Exercise aim - Omitting the pictures, copy exactly each line from the one containing "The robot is" up to and including the one containing "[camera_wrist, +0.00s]".

Data section -
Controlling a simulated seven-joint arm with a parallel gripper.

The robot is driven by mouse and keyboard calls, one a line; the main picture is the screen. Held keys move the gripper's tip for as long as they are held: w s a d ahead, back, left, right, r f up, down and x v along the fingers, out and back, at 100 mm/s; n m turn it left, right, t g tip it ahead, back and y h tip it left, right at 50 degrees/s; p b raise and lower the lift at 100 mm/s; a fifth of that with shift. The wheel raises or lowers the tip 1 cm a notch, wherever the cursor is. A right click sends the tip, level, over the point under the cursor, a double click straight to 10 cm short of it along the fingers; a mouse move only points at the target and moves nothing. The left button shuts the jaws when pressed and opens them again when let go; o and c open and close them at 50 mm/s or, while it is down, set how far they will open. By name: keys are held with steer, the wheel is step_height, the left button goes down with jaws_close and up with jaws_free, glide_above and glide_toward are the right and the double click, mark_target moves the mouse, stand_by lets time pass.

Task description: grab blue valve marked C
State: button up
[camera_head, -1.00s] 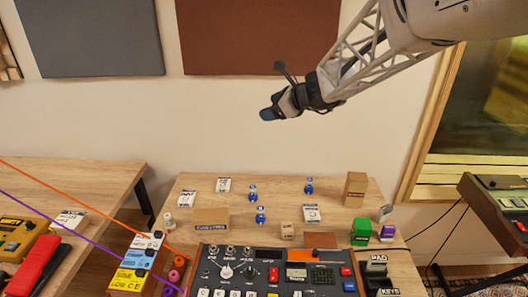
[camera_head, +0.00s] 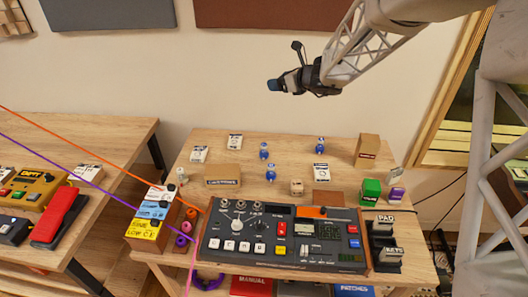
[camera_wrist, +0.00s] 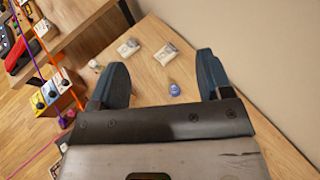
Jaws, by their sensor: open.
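Three small blue valves stand on the wooden table: one at the upper middle (camera_head: 264,151), one nearer the mixer (camera_head: 271,173) and one to the right (camera_head: 320,145). Their letters are too small to read, so I cannot tell which is C. My gripper (camera_head: 275,85) is open and empty, high above the back of the table, in front of the wall. In the wrist view, the blue fingers of my gripper (camera_wrist: 160,76) are wide apart, and one blue valve (camera_wrist: 174,90) shows between them, well beyond the tips. The other valves are not visible there.
A mixer (camera_head: 280,236) fills the front. Orange and purple cables cross the left.

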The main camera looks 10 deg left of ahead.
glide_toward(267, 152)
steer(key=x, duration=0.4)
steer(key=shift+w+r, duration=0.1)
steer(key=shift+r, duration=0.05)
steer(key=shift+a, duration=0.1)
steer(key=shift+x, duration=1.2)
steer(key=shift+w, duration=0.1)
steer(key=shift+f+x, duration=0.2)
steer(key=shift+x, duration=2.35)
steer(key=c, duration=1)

Full output -
The robot is driven by mouse and keyboard calls, one a line; the main picture is the screen. Held keys move the gripper's tip for as long as they are held: w s a d ahead, back, left, right, r f up, down and x v along the fingers, out and back, at 100 mm/s; n m turn it left, right, t g tip it ahead, back and y h tip it left, right at 50 degrees/s; p b raise and lower the lift at 100 mm/s; a fifth of that with shift. The wheel raises or lowers the tip 1 cm a notch, wherever the cursor is. A right click sends the tip, level, over the point under the cursor, a double click straight to 10 cm short of it along the fingers; a mouse move only points at the target and moves nothing. The left button shuts the jaws when pressed and opens them again when let go; o and c open and close them at 50 mm/s or, while it is down, set how far they will open. By name: keys are held with steer, the wheel is step_height, the left button goes down with jaws_close and up with jaws_free, glide_above and glide_toward are the right and the double click, mark_target moves the mouse, stand_by lets time pass.

Task description: grab blue valve marked C
State: button up
[camera_head, -1.00s] 
[camera_head, +0.00s] 
[camera_wrist, +0.00s] 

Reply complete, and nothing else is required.